____ Provided records

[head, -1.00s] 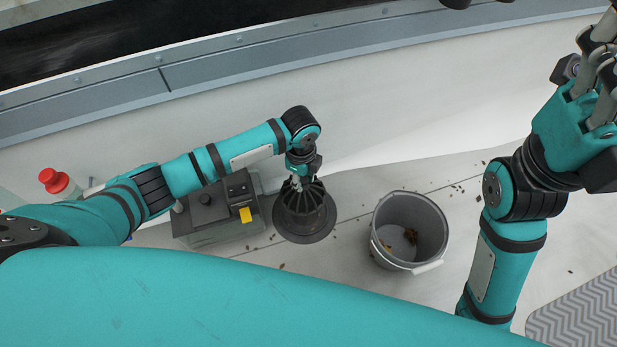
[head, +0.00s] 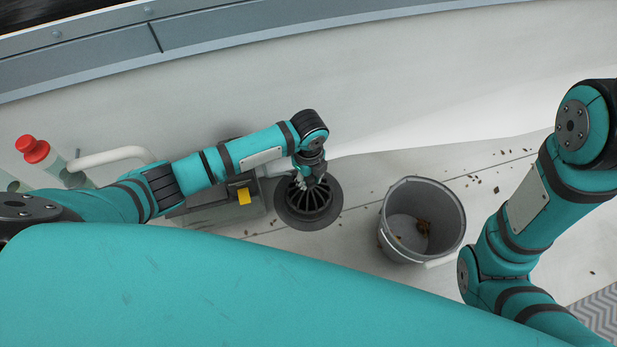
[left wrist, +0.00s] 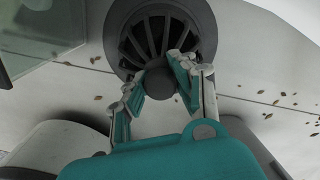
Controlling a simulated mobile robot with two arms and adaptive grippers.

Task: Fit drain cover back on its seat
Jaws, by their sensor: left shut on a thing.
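The drain cover (head: 313,208) is a dark, slotted dome in the middle of the head view. It also fills the top of the left wrist view (left wrist: 153,37). A dark round ring (head: 293,220) surrounds its foot; I cannot tell whether the cover lies flush in it. My left gripper (head: 310,182) is above the cover, with its fingers closed around the knob at the top; it also shows in the left wrist view (left wrist: 160,84). My right arm is at the right, but its gripper is outside the view.
A grey bucket (head: 383,238) with some leaves inside stands right of the drain. A red-capped bottle (head: 36,150) stands far left. Bits of debris are scattered on the pale roof.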

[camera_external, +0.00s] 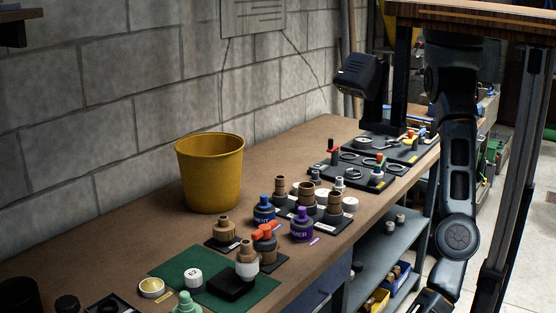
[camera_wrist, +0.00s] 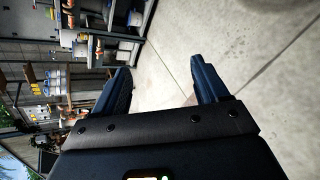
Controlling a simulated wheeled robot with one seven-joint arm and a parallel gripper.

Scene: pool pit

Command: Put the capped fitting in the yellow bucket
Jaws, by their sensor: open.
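The yellow bucket (camera_external: 210,175) stands upright on the brown workbench against the block wall, its inside mostly hidden. Several brown fittings stand on the bench. One with a pale band (camera_external: 247,262) is on a black block, one (camera_external: 222,230) is on a dark plate, and others (camera_external: 307,190) stand on a dark tray. I cannot tell for sure which is the capped fitting. My gripper (camera_wrist: 160,68) is open and empty in the wrist view, over the floor. In the external view my arm hangs right of the bench, its end cut off at the bottom edge.
A green mat (camera_external: 190,263) holds a pale green bottle (camera_external: 187,303) and small round pieces. Blue (camera_external: 263,212) and purple (camera_external: 302,227) bottles and an orange-handled valve (camera_external: 265,238) crowd the bench. A wooden top (camera_external: 480,12) overhangs my arm. Shelves (camera_wrist: 90,45) stand left in the wrist view.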

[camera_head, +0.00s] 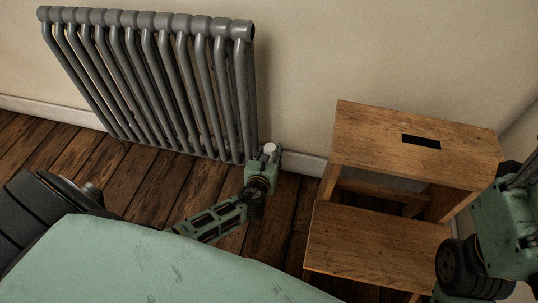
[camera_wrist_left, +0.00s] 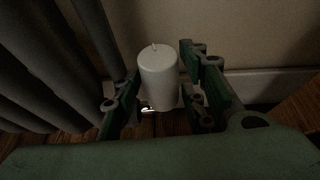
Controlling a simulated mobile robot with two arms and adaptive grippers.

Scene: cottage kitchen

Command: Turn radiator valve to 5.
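The radiator valve (camera_head: 270,148) is a white knob at the lower right corner of the grey radiator (camera_head: 150,80). In the left wrist view the valve (camera_wrist_left: 158,78) is a white upright cylinder with a small mark on its top. My left gripper (camera_head: 266,158) is at the valve. In the left wrist view its two fingers (camera_wrist_left: 160,95) stand on either side of the knob, with a visible gap on the right and a narrower gap on the left. The numbers on the valve cannot be read. My right arm shows at the right edge of the head view; its fingertips are out of view.
A wooden step stool (camera_head: 415,145) stands to the right of the radiator, close to my left gripper. The cream wall (camera_head: 300,50) and white skirting board (camera_head: 305,163) are right behind the valve. Dark floorboards (camera_head: 150,185) lie bare in front of the radiator.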

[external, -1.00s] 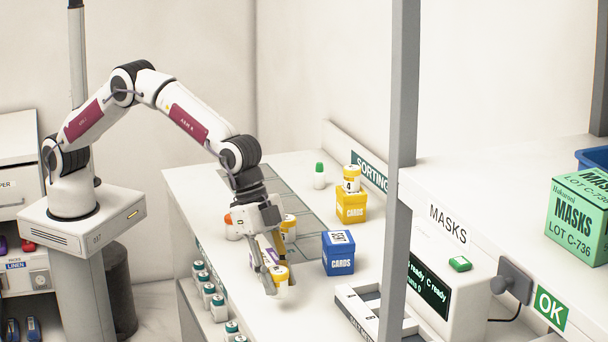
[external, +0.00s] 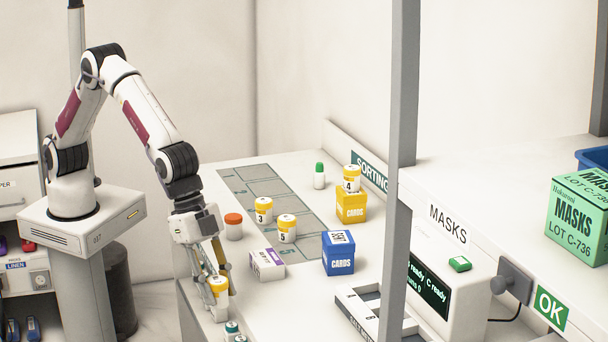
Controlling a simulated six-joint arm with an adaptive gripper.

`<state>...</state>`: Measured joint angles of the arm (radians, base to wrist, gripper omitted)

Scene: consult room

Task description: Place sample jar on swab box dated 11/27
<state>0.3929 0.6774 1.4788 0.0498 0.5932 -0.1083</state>
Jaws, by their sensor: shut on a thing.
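My gripper (external: 221,291) points down near the left edge of the white counter. It is shut on a white sample jar with a yellow lid (external: 218,284); the fingers partly cover the jar and its label cannot be read. The jar looks upright; I cannot tell whether its base touches anything. A small white box with a purple stripe (external: 266,265), possibly the swab box, lies on the counter to the right of my gripper. Its printing is too small to read, and its top is clear.
An orange-lidded jar (external: 233,228) stands behind my gripper. A blue cards box (external: 338,254) and a yellow box (external: 351,207) bearing jar 4 (external: 352,179) stand to the right. Teal-lidded jars (external: 232,328) are at the counter's left edge. A grey post (external: 403,120) rises in front.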

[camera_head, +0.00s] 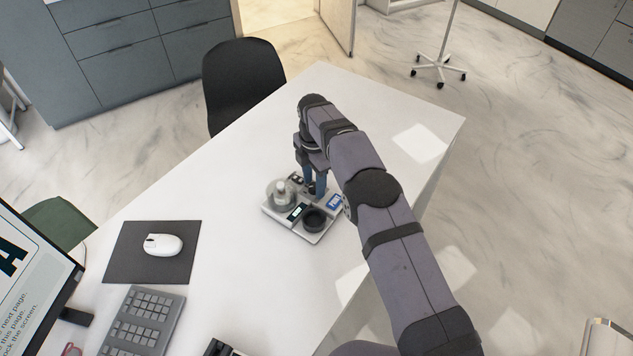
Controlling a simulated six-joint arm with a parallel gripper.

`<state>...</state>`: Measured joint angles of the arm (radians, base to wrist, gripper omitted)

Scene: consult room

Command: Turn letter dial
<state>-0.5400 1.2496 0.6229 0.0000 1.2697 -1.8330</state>
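A small light-grey panel (307,233) lies on the white table. It carries a round light knob (281,193) at its left, a black round dial (314,219) at its front right, a small dark display (296,212) between them, and a blue label (334,202) at its right. My gripper (315,190) points down at the back of the panel. Its two blue fingers stand close together beside a small dark part there. I cannot tell whether they touch or hold it. Which dial is the letter dial is not clear. A screen (22,262) at the left shows a large letter A.
A white mouse (162,244) on a dark mat (122,268), a grey keyboard (142,322) and a dark object (222,347) occupy the table's left front. A black chair (240,80) stands behind the table (230,165). The tabletop behind the panel is clear.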

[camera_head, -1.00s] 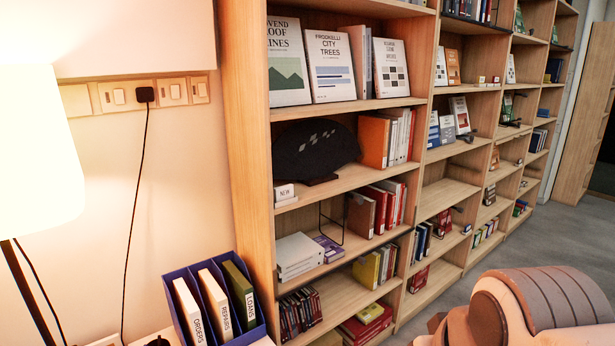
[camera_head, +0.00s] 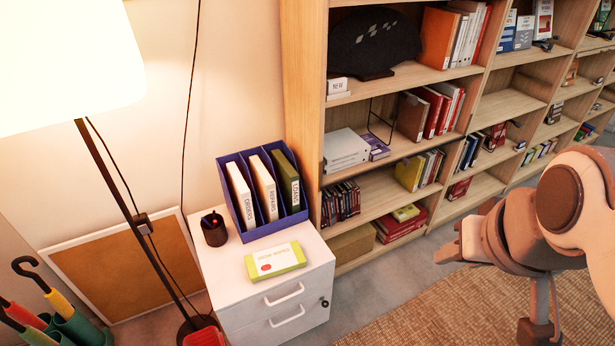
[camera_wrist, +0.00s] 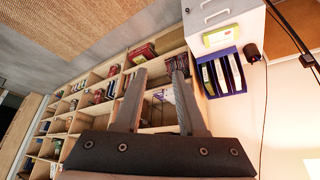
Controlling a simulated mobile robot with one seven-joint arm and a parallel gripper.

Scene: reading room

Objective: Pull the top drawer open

________

**Work to do:** Drop the pictures and reproduce the rest of the entries above exactly.

**Response to this task:**
[head, -1.00s] 
[head, +0.00s] 
[left wrist, +0.00s] 
Controlling a simulated mobile robot with two arms and adaptive grippers.

Task: Fit drain cover back on its seat
Jaws, by their sensor: left shut on a thing.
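The drain cover (head: 313,208) is a dark, slotted dome in the middle of the head view. It also fills the top of the left wrist view (left wrist: 153,37). A dark round ring (head: 293,220) surrounds its foot; I cannot tell whether the cover lies flush in it. My left gripper (head: 310,182) is above the cover, with its fingers closed around the knob at the top; it also shows in the left wrist view (left wrist: 160,84). My right arm is at the right, but its gripper is outside the view.
A grey bucket (head: 383,238) with some leaves inside stands right of the drain. A red-capped bottle (head: 36,150) stands far left. Bits of debris are scattered on the pale roof.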

[camera_external, +0.00s] 
[camera_wrist, +0.00s] 
Controlling a simulated wheeled robot with one seven-joint arm and a parallel gripper.

Scene: pool pit

Command: Put the capped fitting in the yellow bucket
Jaws, by their sensor: open.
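The yellow bucket (camera_external: 210,175) stands upright on the brown workbench against the block wall, its inside mostly hidden. Several brown fittings stand on the bench. One with a pale band (camera_external: 247,262) is on a black block, one (camera_external: 222,230) is on a dark plate, and others (camera_external: 307,190) stand on a dark tray. I cannot tell for sure which is the capped fitting. My gripper (camera_wrist: 160,68) is open and empty in the wrist view, over the floor. In the external view my arm hangs right of the bench, its end cut off at the bottom edge.
A green mat (camera_external: 190,263) holds a pale green bottle (camera_external: 187,303) and small round pieces. Blue (camera_external: 263,212) and purple (camera_external: 302,227) bottles and an orange-handled valve (camera_external: 265,238) crowd the bench. A wooden top (camera_external: 480,12) overhangs my arm. Shelves (camera_wrist: 90,45) stand left in the wrist view.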

[camera_head, +0.00s] 
[camera_wrist_left, +0.00s] 
Controlling a simulated mobile robot with two arms and adaptive grippers.

Scene: cottage kitchen

Command: Turn radiator valve to 5.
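The radiator valve (camera_head: 270,148) is a white knob at the lower right corner of the grey radiator (camera_head: 150,80). In the left wrist view the valve (camera_wrist_left: 158,78) is a white upright cylinder with a small mark on its top. My left gripper (camera_head: 266,158) is at the valve. In the left wrist view its two fingers (camera_wrist_left: 160,95) stand on either side of the knob, with a visible gap on the right and a narrower gap on the left. The numbers on the valve cannot be read. My right arm shows at the right edge of the head view; its fingertips are out of view.
A wooden step stool (camera_head: 415,145) stands to the right of the radiator, close to my left gripper. The cream wall (camera_head: 300,50) and white skirting board (camera_head: 305,163) are right behind the valve. Dark floorboards (camera_head: 150,185) lie bare in front of the radiator.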

[external, -1.00s] 
[external, +0.00s] 
Controlling a simulated six-joint arm with an adaptive gripper.

`<state>...</state>`: Measured joint angles of the arm (radians, base to wrist, gripper omitted)

Scene: consult room

Task description: Place sample jar on swab box dated 11/27
<state>0.3929 0.6774 1.4788 0.0498 0.5932 -0.1083</state>
Jaws, by their sensor: shut on a thing.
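My gripper (external: 221,291) points down near the left edge of the white counter. It is shut on a white sample jar with a yellow lid (external: 218,284); the fingers partly cover the jar and its label cannot be read. The jar looks upright; I cannot tell whether its base touches anything. A small white box with a purple stripe (external: 266,265), possibly the swab box, lies on the counter to the right of my gripper. Its printing is too small to read, and its top is clear.
An orange-lidded jar (external: 233,228) stands behind my gripper. A blue cards box (external: 338,254) and a yellow box (external: 351,207) bearing jar 4 (external: 352,179) stand to the right. Teal-lidded jars (external: 232,328) are at the counter's left edge. A grey post (external: 403,120) rises in front.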

[camera_head, +0.00s] 
Controlling a simulated six-joint arm with a parallel gripper.

`<state>...</state>`: Measured joint angles of the arm (radians, base to wrist, gripper omitted)

Scene: consult room

Command: Turn letter dial
<state>-0.5400 1.2496 0.6229 0.0000 1.2697 -1.8330</state>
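A small light-grey panel (307,233) lies on the white table. It carries a round light knob (281,193) at its left, a black round dial (314,219) at its front right, a small dark display (296,212) between them, and a blue label (334,202) at its right. My gripper (315,190) points down at the back of the panel. Its two blue fingers stand close together beside a small dark part there. I cannot tell whether they touch or hold it. Which dial is the letter dial is not clear. A screen (22,262) at the left shows a large letter A.
A white mouse (162,244) on a dark mat (122,268), a grey keyboard (142,322) and a dark object (222,347) occupy the table's left front. A black chair (240,80) stands behind the table (230,165). The tabletop behind the panel is clear.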

[camera_head, -1.00s] 
[camera_head, +0.00s] 
[camera_wrist, +0.00s] 
Controlling a simulated mobile robot with one seven-joint arm and a parallel gripper.

Scene: reading room

Objective: Pull the top drawer open

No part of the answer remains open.